L’investissement des pères dans les soins à leur famille se révèle d’autant plus important que la littérature scientifique démontre que cela diminue les comportements violents. Une relation forte avec le père serait aussi bénéfique aux enfants, qui seraient socialement plus compétents et moins sujets à la dépression. La période périnatale serait particulièrement cruciale pour favoriser les compétences des pères soignants, ainsi que pour développer le lien père-enfant. D’où l’importance d’un congé paternité, mais aussi, pour les professionnels de soins, de mieux prendre en compte les pères durant la grossesse, l’accouchement et durant les premiers mois de vie. Depuis 2015, l’OMS a par ailleurs invité les sages-femmes à mieux les intégrer pour favoriser la santé de la mère et de l’enfant.

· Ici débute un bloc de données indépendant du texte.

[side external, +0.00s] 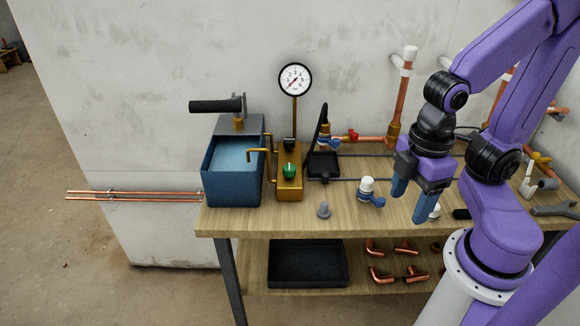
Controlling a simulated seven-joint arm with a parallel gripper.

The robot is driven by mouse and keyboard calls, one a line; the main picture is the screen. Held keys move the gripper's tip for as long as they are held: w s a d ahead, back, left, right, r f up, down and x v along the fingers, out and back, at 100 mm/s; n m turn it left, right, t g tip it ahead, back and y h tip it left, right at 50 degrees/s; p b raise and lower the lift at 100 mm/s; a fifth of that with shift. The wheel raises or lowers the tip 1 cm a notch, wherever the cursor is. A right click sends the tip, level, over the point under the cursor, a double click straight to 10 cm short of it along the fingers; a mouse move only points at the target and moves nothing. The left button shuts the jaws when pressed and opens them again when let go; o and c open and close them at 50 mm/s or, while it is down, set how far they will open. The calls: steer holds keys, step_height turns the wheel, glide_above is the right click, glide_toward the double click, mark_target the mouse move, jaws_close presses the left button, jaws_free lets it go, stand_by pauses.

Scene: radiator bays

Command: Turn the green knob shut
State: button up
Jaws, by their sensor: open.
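A round pressure gauge (294,79) stands on a stem above the block. The knob's exact turn angle is too small to tell. My gripper (408,206) hangs well to the right of the knob, pointing down over the bench, with its blue fingers apart. It is open, and I see nothing between the fingers.
A black-handled pump lever (216,106) juts left above the tank. The bench front edge (330,225) is mostly clear.

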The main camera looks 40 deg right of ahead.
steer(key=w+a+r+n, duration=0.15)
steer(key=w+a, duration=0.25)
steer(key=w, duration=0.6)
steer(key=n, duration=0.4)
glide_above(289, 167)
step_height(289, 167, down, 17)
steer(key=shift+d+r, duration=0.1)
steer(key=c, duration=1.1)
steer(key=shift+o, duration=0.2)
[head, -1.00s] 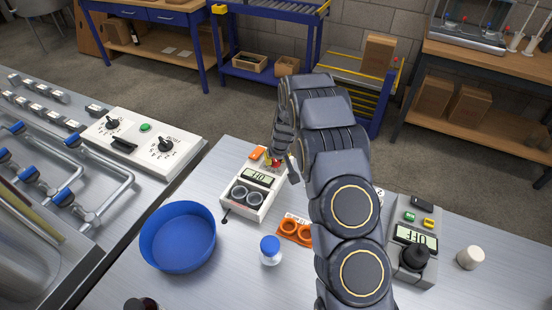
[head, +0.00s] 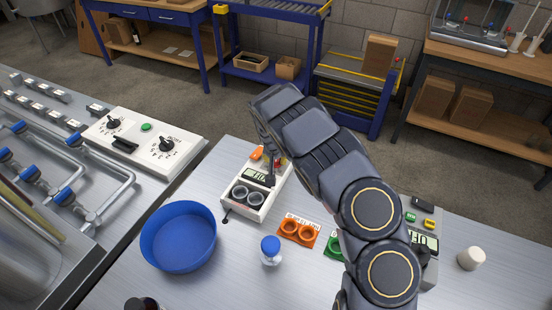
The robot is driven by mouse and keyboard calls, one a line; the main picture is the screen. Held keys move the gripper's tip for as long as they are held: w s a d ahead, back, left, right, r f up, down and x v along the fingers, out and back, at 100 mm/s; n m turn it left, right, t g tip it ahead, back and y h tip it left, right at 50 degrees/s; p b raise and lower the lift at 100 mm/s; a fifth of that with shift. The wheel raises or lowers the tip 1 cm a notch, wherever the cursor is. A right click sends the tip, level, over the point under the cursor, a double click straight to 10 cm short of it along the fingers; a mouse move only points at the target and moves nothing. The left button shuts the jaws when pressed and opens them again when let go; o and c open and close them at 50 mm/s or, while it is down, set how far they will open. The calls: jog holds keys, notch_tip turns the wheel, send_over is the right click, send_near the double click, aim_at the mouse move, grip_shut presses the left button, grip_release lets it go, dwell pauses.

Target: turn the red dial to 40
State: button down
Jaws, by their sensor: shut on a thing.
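The red dial (head: 278,162) is on the far right part of a white device (head: 243,206). Only a little red shows beside my gripper (head: 273,171), which reaches down over it with dark fingers and is shut on the dial. The fingertips are partly hidden and small in the head view. The device's display (head: 252,175) is partly covered by a finger, and I cannot read its full value.
A blue bowl (head: 178,236), a blue-capped bottle (head: 270,250) and an orange two-ring holder (head: 298,231) stand near the device. My arm partly hides a green holder (head: 333,247) and a grey device (head: 428,215). A white cup (head: 471,257) stands at right.

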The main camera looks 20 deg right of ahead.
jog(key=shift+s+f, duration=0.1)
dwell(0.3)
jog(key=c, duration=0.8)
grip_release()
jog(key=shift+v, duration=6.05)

Trouver des solutions pour prendre les pères en compte durant la période périnatale faisait également partie des objectifs du projet La naissance d’un père. Yvonne Meyer et son équipe ont mis au point une série de recommandations en invitant les maternités à les implémenter dans la pratique. Parmi celles-ci, il s’agit de garantir aux pères l’accès aux professionnels de la périnatalité pour leur permettre une égalité des chances de donner les soins aux nourrissons, d’organiser un soutien psychosocial additionnel aux pères si des problèmes sont révélés, ou encore d’encourager et responsabiliser les pères à être des partenaires égaux et présents dans toutes les décisions concernant la santé de leur enfant. Des principes qui pourraient les soutenir dans leur métamorphose entamée il y a une quarantaine d’années. Et combler le décalage persistant entre les intentions et la réalité.